Per invertire, o almeno rallentare questa tendenza, mi pare che la strada giusta possa essere quella indicata da San Paolo nella Prima Lettera ai Corinzi, la cui intenzione evangelizzatrice l’aveva portato a dialogare con tutti incontrandoli laddove si trovavano (“mi sono fatto tutto a tutti per salvare a ogni costo ciascuno”). Se la Messa è sempre più disertata e all’orizzonte non si intravede la volontà di renderla più aderente alla sensibilità moderna, sarebbe opportuno offrire forme alternative, capaci di rispondere alle attuali domande di spiritualità. Identificare quali potrebbero essere sarebbe già un buon punto di partenza per un Sinodo che non vuole accontentarsi delle analisi.

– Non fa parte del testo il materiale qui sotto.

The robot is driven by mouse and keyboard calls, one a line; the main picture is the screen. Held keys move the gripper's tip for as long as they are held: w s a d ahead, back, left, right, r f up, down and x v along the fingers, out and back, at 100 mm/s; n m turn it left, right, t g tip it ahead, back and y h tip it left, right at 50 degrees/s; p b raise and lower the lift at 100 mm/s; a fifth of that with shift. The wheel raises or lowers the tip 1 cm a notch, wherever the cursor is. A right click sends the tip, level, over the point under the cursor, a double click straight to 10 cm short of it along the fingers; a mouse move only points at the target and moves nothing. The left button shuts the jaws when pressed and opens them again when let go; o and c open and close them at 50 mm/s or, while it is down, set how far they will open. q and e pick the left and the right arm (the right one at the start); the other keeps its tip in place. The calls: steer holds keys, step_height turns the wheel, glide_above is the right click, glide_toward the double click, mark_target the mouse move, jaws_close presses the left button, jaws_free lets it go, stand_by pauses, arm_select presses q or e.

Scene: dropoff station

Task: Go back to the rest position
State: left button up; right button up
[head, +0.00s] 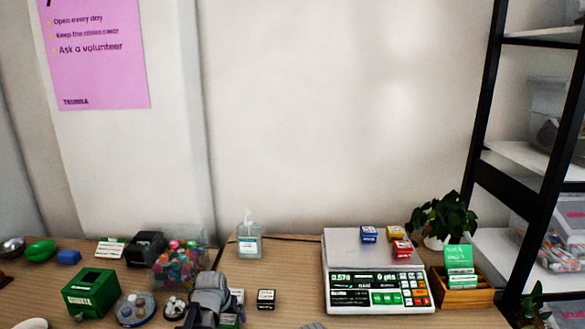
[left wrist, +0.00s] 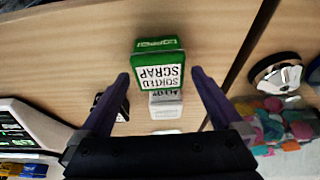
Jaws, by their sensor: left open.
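My left gripper (head: 208,298) is over the front of the table, left of the middle, in the head view; its fingertips are hard to make out there. In the left wrist view the left gripper (left wrist: 160,78) is open, with its two dark fingers apart. A green box labelled "SORTED SCRAP" (left wrist: 157,62) shows in the gap between the fingers, and I see no finger gripping it. In the head view a green and white item (head: 229,320) is partly hidden behind the gripper.
A scale (head: 345,292) with small boxes on its pan stands on the right, by a plant (head: 437,217) and a wooden tray (head: 470,297). A clear bin of colourful pieces (head: 180,264), a green box (head: 91,292) and a pump bottle (head: 249,240) stand left. A black shelf (head: 487,100) rises far right.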

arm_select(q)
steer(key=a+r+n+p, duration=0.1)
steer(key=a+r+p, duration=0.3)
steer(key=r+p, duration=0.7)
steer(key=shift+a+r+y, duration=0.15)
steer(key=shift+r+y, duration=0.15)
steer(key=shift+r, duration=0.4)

Un’altra tendenza che vedo in atto ormai da tempo mi sembra il progressivo ritiro dei laici dalla partecipazione attiva e la desertificazione delle parrocchie. Per semplificare il fenomeno (e assolversi) noi laici tendiamo a incolpare il povero parroco di turno e benché lo stile del presbitero abbia un suo peso, non può essere solo quello il problema. Molti parroci hanno interpretato finora il loro ruolo in termini “dirigenziali”, un po’ per formazione e un po’ per necessità, con l’effetto di deresponsabilizzare i laici. E se cambiassimo il paradigma, facendo sì che la figura del parroco passi da “dirigente” a “facilitatore”? Uno, cioè, che aiuta i membri della comunità a sviluppare i diversi carismi che ci sono al suo interno, mettendo a disposizione le strutture e le conoscenze, facilitando la realizzazione di nuovi progetti “dal basso” senza il timore di uscire dal seminato? Finché ci sono ancora persone impegnate, mi pare nell’interesse di tutti metterle nelle condizioni di sperimentare, innovare, cambiare, lasciando loro la libertà di ritornare sui propri passi se le novità non dovessero funzionare.
La mia sensazione è che il tempo stia scadendo, un po’ come per la salvaguardia del Creato. Non a caso, il 2050 è stata identificata come data cruciale anche per il futuro del pianeta.